In 2018, B. Henderson Photo was born. I had no idea what I was doing! It was great fun, absolutely terrifying, and tons of work! But I loved it! I photographed many families and children over those few years and built up a wonderful clientele. You may have seen my "Rusty Truck Minis" floating around social media around that time. Those were my favorite!
But with time, my lack of business expertise and knowledge wore on me. I was overworked and underpaid and it took it's toll! After we were blessed with our little boy in January of 2020, I tried to get back into it, but I was completely burned out and struggled to find my motivation to keep going. So, I called it quits and hung up my camera for a couple years. Turns out, it wasn't just health and mental health I was struggling with, I wasn't pointing my camera in the right direction!

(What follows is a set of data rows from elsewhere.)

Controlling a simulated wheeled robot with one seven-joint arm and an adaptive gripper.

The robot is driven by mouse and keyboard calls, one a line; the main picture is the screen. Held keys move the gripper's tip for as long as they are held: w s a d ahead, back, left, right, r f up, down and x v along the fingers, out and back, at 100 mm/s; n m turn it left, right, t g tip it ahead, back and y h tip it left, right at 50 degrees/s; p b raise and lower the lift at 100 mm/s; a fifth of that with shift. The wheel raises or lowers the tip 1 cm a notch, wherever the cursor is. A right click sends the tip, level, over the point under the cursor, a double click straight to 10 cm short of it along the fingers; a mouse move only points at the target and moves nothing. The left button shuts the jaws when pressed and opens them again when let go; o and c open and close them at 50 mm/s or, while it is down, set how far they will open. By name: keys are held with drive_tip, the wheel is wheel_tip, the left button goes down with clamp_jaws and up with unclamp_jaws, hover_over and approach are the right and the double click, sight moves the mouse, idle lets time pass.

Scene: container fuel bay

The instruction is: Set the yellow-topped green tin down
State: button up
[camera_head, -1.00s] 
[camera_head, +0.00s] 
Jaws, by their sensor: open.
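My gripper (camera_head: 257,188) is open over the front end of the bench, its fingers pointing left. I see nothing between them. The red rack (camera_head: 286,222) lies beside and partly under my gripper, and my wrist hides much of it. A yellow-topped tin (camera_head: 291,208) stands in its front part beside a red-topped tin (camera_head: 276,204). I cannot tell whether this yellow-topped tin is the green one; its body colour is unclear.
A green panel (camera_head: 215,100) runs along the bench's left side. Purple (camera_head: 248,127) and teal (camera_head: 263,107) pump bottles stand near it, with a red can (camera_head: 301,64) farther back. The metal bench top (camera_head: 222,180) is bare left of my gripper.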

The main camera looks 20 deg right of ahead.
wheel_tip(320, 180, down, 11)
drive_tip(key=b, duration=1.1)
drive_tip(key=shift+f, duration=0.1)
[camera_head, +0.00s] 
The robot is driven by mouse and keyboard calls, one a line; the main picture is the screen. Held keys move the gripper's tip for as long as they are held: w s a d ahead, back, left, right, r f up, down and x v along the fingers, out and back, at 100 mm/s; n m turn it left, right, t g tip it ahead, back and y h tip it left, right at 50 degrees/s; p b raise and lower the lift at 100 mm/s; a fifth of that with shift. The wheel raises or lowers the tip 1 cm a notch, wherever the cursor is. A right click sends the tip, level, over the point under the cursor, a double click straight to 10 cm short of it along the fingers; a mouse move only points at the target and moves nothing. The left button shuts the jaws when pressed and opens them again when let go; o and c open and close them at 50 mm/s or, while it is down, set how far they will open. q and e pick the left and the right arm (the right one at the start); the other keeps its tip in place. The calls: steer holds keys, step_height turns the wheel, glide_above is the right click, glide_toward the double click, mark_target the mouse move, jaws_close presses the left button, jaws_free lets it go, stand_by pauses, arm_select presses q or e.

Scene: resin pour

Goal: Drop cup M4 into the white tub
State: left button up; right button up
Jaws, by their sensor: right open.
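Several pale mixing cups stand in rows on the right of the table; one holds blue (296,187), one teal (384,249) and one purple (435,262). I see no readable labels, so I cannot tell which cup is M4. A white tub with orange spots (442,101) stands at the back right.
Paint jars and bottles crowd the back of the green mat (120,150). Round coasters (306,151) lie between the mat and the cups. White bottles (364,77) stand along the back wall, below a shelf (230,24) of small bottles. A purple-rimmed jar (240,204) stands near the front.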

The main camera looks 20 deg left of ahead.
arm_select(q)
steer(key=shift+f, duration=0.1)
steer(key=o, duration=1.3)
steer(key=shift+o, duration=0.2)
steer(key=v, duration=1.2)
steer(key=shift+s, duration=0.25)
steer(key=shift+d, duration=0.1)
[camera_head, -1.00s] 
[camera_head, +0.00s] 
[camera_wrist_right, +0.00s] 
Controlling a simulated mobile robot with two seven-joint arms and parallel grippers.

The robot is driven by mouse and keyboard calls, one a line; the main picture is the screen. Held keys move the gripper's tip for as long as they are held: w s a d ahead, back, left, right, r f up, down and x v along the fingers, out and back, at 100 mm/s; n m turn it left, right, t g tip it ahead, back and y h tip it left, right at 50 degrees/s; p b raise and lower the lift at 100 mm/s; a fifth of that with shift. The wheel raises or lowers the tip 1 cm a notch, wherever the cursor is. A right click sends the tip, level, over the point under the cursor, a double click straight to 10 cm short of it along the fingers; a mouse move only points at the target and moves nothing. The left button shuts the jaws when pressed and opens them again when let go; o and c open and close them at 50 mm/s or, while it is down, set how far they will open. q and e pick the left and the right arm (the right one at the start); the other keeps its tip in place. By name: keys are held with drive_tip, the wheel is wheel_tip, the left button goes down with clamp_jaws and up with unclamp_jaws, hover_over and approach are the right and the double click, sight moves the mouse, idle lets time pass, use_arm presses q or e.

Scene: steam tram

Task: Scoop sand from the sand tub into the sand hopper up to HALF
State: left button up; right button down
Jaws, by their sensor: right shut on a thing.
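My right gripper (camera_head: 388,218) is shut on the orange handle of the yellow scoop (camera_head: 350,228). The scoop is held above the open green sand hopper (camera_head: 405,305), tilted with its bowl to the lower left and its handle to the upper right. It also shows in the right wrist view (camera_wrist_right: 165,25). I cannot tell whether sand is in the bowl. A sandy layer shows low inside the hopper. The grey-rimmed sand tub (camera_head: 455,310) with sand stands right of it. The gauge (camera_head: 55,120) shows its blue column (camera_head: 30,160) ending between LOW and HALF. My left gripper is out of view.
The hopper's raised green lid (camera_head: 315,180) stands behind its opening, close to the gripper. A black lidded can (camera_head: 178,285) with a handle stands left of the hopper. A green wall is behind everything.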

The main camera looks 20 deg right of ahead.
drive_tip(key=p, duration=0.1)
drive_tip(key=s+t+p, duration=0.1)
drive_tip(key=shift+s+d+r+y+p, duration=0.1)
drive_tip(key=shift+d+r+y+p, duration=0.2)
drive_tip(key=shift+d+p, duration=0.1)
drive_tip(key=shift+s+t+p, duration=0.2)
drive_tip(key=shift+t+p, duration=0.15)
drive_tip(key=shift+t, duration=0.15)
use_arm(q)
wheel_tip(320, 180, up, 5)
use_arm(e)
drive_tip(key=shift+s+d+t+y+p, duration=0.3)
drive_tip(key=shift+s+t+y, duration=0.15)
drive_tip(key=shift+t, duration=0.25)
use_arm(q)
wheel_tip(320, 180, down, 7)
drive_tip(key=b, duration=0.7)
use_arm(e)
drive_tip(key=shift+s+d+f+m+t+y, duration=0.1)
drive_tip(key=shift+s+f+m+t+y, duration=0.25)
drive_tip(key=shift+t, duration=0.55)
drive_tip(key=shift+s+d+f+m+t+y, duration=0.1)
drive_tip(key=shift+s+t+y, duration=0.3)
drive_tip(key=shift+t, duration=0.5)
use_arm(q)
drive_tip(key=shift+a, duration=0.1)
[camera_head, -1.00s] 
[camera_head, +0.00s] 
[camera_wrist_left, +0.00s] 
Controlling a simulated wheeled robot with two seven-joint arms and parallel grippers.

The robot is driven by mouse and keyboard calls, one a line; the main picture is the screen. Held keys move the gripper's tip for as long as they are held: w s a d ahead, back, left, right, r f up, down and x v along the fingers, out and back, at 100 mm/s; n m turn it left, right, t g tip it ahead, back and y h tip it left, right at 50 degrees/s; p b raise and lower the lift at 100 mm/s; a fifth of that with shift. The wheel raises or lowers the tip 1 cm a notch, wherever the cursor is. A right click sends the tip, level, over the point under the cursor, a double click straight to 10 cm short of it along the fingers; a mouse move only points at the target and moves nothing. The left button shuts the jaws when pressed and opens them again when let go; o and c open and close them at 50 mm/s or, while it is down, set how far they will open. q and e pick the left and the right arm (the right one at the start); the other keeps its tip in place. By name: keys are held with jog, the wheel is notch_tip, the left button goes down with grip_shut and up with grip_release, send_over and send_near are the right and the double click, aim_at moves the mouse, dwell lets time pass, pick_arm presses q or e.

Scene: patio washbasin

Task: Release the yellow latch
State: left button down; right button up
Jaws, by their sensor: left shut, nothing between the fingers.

Left: WhenI got CJ for Christmas, Middle: What we looked like most of the time, Right: CJ and my Dad escorting me across the field to my wedding
I have no memory of ever NOT being a "horse girl." For as long as I can remember, I have loved all things horses. I do have memories of the days I dreamed of having a horse of my very own. The funny thing is that in my dreams I always wanted a Clydesdale! They've always been a favorite of mine. Of course, for a girl like me, a Clydesdale was never in the cards. But even better, on Christmas of 1998, I got the best Christmas gift a little girl could ever dream of: my unicorn, a little 14hh Paso Fino named Calico Jack. We enjoyed 20 years together and had lots of adventures, even if they were all in the woods and along our dirt road in our neighborhood. He was a huge piece of my heart and meant the world to me. Not only was he my baby, he was the most special first "horse experience" for so many others, including my daughter, who loved him so dearly. He was sassy and silly, yet so incredibly affectionate and gentle. When I met him for the first time, before my parents purchased him, they sat me on his bare back with a halter and lead and let us go. I had never been on a horse by myself before. We had an instant connection and I rode him around that pasture for an hour or so before getting off. My parents decided on the spot that they needed to buy him. I never took riding lessons, and our preferred way to knock around the neighborhood was with as little tack as possible. He taught me how to ride! And best of all, he helped my dad walk me to my wedding and give me away.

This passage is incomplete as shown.